A redução ou desoneração do ICMS por meio de diferentes mecanismos criados para contornar as restrições da Lei Complementar (LC) nº 24, de 1975, é a arma dos Estados nessa guerra, e prevê que a validade de incentivos ligados ao ICMS depende da anuência de todos os Estados, por meio de convênio firmado no âmbito do Conselho Nacional de Política Fazendária (Confaz). A LC nº 24 prevê que somente por unanimidade os Estados podem criar incentivo ligado ao ICMS. Ou seja, sempre que se pretender criar, revogar ou alterar incentivo será preciso discutir, negociar e barganhar no Confaz.
Embora a concessão unilateral de incentivos contrarie a LC nº 24, os Estados criam e concedem incentivos variados e uma gama de subterfúgios é criada para contornar as restrições lei, o que leva a discussões intermináveis quanto à natureza dos benefícios e seu enquadramento nos parâmetros da legislação tributária.
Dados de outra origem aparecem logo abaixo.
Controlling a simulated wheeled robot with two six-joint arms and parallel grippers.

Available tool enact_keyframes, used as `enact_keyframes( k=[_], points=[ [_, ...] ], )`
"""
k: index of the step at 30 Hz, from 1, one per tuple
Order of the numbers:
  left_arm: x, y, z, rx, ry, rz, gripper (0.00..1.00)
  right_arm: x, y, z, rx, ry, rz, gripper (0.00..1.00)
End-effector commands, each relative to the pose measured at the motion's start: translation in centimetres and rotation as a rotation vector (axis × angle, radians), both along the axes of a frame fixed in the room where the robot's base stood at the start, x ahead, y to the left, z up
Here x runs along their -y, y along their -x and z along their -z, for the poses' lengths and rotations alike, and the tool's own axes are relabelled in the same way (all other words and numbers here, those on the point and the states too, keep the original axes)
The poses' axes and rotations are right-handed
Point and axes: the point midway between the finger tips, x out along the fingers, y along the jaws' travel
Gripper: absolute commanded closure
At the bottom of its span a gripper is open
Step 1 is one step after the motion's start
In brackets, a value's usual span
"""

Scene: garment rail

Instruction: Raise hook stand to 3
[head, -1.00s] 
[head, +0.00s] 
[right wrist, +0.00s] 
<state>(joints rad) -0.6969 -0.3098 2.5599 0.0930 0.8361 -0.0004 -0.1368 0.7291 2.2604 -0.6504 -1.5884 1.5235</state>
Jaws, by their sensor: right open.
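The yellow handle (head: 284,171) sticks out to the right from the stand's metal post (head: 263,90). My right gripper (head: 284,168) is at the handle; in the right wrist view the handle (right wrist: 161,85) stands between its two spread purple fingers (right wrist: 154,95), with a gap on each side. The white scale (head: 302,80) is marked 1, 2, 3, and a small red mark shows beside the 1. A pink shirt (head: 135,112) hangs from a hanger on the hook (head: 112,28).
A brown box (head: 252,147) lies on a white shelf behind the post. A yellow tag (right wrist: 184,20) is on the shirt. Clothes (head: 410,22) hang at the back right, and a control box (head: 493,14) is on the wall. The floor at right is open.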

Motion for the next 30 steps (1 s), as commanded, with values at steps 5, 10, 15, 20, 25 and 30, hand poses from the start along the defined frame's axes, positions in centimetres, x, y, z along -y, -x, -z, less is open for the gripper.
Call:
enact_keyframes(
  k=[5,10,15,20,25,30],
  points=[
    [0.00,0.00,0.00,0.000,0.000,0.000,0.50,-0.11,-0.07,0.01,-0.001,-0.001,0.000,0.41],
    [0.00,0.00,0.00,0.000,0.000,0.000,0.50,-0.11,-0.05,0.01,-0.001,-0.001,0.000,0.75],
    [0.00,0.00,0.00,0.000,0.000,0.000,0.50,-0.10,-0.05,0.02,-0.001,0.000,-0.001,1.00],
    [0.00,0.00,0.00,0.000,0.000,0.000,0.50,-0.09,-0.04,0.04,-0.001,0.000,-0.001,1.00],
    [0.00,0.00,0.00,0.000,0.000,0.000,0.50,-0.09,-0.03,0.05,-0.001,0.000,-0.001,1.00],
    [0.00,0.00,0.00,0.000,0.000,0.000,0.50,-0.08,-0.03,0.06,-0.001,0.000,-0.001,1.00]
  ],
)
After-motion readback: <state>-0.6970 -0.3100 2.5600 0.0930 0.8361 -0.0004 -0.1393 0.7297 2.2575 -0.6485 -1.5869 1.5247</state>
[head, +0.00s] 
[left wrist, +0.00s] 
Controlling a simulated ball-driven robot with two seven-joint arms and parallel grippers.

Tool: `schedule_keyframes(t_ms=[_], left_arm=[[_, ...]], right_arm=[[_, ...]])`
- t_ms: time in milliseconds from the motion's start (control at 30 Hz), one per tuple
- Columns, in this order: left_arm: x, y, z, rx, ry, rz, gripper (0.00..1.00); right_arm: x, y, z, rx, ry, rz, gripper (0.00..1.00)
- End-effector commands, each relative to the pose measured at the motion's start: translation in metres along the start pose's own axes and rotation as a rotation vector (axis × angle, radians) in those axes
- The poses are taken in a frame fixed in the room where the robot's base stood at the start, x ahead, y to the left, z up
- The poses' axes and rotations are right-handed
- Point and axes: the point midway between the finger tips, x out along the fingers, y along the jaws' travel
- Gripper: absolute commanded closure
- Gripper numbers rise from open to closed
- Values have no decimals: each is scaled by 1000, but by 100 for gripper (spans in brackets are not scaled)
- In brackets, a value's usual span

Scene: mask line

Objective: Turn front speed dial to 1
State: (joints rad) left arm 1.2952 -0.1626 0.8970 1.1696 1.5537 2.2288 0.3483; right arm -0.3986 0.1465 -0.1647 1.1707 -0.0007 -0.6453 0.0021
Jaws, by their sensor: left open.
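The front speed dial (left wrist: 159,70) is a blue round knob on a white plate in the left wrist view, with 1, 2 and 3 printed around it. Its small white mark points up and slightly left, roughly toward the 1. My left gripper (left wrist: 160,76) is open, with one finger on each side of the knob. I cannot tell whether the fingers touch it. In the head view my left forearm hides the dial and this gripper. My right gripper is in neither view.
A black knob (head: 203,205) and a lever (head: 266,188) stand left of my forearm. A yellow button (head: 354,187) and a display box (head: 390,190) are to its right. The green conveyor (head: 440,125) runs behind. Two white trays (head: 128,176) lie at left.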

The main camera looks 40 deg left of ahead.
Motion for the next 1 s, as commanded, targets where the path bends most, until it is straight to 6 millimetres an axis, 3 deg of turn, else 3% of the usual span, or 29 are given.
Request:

A LC nº 24 nasceu em um ambiente político-econômico totalmente diverso do atual. Não se pode dizer que tenha cumprido seu objetivo e se presta a legitimar reclamos de Estados que se sentem prejudicados por outros que concedem incentivos na tentativa de atrair investimentos e recursos.
Diferentes fatores históricos levaram a essa situação e os Estados mais desenvolvidos não aceitam perder espaço e apoiam-se na lei para se defender. Os mais fragilizados buscam na desigualdade legitimidade para conquistar seu espaço. E assim a guerra fiscal viceja, sem freios. Tréguas vêm e vão, atendendo a interesses momentâneos, fruto de acordos isolados e ocasionais. Os efeitos colaterais negativos acabam superando as vantagens. A situação se afigura uma pedra no caminho do País na busca do desenvolvimento sustentável, em que se depende de segurança e previsibilidade, sem o que não se pode planejar nada.
Os Estados procuram ocultar os detalhes de seus programas de incentivos para prevenir contestações na Justiça quanto à validade dos incentivos. Aprovados pelas assembleias legislativas dos Estados, em princípio esses incentivos nascem válidos e eficazes, até que o Supremo Tribunal Federal (STF) diga o contrário. As disputas políticas e o receio de que se as questões não sejam resolvidas rapidamente, ou o impasse político impeça a solução buscada, levam os Estados a aterrorizar contribuintes e a negar-lhes o direito ao crédito de ICMS supostamente incentivado pelo Estado de origem. Como não podem atingir diretamente os Estados adversários, atingem os contribuintes. A pressão da concorrência comercial leva todos a arriscar, ainda mais sabendo que de tempos em tempos anistias virão.
A imprensa noticiou que os Estados de São Paulo e Espírito Santo chegaram a um acordo no Confaz quanto a uma antiga disputa relacionado ao ICMS na importação. Esse acordo supostamente compõe as relações entre os dois Estados e os contribuintes afetados pelas consequências dessa disputa pelo ICMS na importação. São Paulo jamais se conformou com o Programa Fundap -Fundo de Atividades Portuárias. Criado pelo Espírito Santo no início dos anos 70, oferece incentivos ligados ao ICMS para empresas importadoras. Contribuintes de outros Estados que compraram mercadorias de empresas participantes do Fundap, e foram penalizados por seus Estados, continuam a enfrentar as mesmas consequências. Esse acordo, se confirmado, equacionará somente o problema entre São Paulo e Espírito Santo. Uma situação de iniquidade se cria, em razão das imperfeições do sistema e da LC nº 24, acirrando as batalhas judiciais já em curso.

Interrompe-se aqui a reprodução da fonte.